* **WORK TO COMPLETE**: Can you transcribe every line exactly and leave the pictures behind?
•••
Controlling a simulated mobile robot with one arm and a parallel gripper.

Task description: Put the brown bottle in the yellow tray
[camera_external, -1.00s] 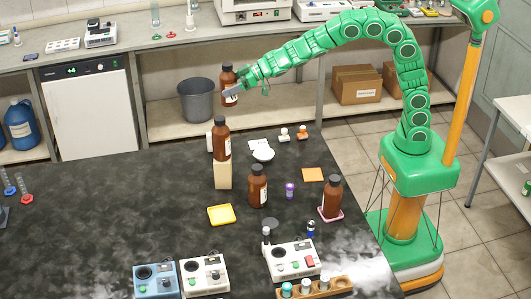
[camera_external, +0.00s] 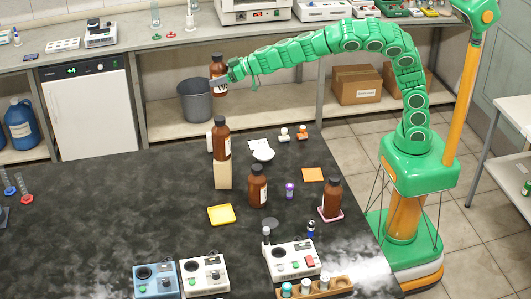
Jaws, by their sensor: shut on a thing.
•••
* **RESPONSE**:
Controlling a simulated mobile robot with one arm and a parallel gripper.

Task description: Put the brown bottle in the yellow tray
[camera_external, -1.00s] 
[camera_external, +0.00s] 
Jaws, by their sensor: shut on a thing.

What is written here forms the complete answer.